Out-of-Genre Difficulty

I’ve been writing of business-type articles lately. This is not what I imagined when I dreamed of being a writer, and it’s also not my favorite kind of writing to do. I often dread it. I will more than likely put these pieces off till the last minute. Let’s get down to brass tacks: I’m a personal essayist and an aspiring/working novelist who says on her podcast that she doesn’t give advice — what business do I have writing about business? It’s not my best writing, I’m completely out of my element, and I look forward to being done with every piece as soon as I agree to take one on.

So why keep it up? Why actively pitch to multiple — not just one, but multiple — websites that feature business advice? Why put myself through this rigmarole time and time again?

One word: Hemingway.

“Newspaper work will not harm a young writer and could help him if he gets out of it in time.”

Hemingway worked for the The Kansas City Star for a few months after high school, and it has been said that he learned his economical style from newspaper work, when a story must fill a certain number of inches, no more, no less. Of course he got out, went to war, and went on to write The Sun Also Rises, the first of his ten novels — but this bit of wisdom survived alongside all the great works.

Today, as I sit in fear of my approaching deadline for a piece on brand-new businesses, this quotation does not give me inspiration, eagerness to write, or faith in my abilities to write something of both substance and quality, but it does show me what worth can be found in such work. Writing about my experiences in entrepreneurship cannot harm my young writing, and I believe it will help me — but how?

Following in Ernest’s footsteps, it teaches me about economy — people want their wisdom in shots instead of pints. I am a long-form writer who doesn’t believe in word counts, who encourages expansion rather than contraction, but that can lead to over-embellished repetitive prose. Why waste space and my readers’ time with something that could be said in a paragraph instead of a page?

Apart from that, these pieces have taught me how to struggle with writing, how to work in consecutive drafts, how to approach something that doesn’t come easily — I’ve always written about the personal without fear of opening up and sharing my darkest and brightest bits with anyone who cares to read them. But writing information, advice, helpful how-to’s. . .not my forte. I can’t rely on good first drafts, on a voice I’ve been using since middle and high school, on my laurels and ease and comfort zone.

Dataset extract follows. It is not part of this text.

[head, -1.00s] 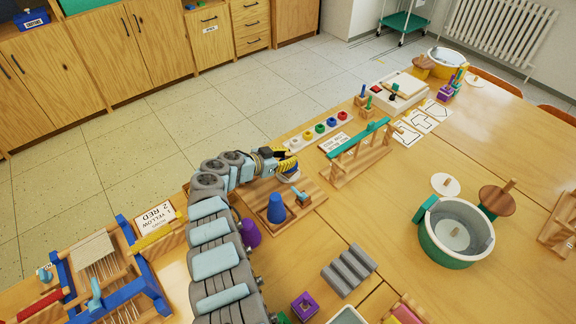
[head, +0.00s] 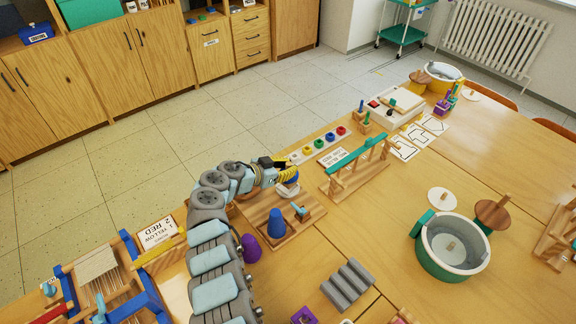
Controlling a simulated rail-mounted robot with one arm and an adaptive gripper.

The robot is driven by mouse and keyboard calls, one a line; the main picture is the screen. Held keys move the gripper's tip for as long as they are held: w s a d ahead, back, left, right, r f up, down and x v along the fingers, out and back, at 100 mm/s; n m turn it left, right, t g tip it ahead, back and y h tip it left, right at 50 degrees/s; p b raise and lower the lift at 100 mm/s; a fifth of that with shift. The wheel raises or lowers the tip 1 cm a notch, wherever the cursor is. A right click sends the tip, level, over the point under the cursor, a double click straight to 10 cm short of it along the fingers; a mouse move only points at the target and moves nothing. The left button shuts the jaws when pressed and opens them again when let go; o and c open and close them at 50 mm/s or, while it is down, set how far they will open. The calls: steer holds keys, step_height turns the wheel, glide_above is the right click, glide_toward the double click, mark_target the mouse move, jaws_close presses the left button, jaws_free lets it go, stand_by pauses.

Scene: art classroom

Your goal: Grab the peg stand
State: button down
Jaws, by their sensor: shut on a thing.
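My gripper (head: 287,177), dark with yellow parts, is over the back of a wooden board (head: 256,208). It is shut on a small white curved piece (head: 287,191), mostly hidden by the fingers; I cannot tell what it belongs to. A blue cone (head: 276,224) and a light blue piece on a small wooden block (head: 300,211) are on the board, just in front of the gripper. I cannot tell for certain which thing is the peg stand. A small wooden block with a green peg (head: 365,124) stands farther back, apart from my gripper.
A long stand with coloured knobs (head: 318,145) and a teal-topped wooden frame (head: 358,156) stand behind and right of the gripper. A purple rounded thing (head: 251,249) is beside my arm. A grey ridged block (head: 347,285) and a green-white tub (head: 453,245) are nearer right.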

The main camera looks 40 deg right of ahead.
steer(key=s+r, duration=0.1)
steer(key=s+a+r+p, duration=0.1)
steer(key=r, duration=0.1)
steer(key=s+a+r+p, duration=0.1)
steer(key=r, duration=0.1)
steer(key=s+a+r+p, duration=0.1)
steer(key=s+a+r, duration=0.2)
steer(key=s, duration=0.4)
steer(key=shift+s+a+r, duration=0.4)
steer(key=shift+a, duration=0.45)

I won’t. I’ll fight with every piece, and half despise it and myself for agreeing to write it, and procrastinate until I’m chain smoking, chugging coffee, and cursing — but I’ll keep writing them because there’s inherent worth in doing what you hate, in doing what’s hard until it isn’t anymore, and taking the lessons with you to whatever your pet project may be. So I’ll take this with me to my novel, and to my essays, and to my editing, with these words in mind:

It’s supposed to be hard. If it wasn’t hard, everyone would do it. The hard is what makes it great.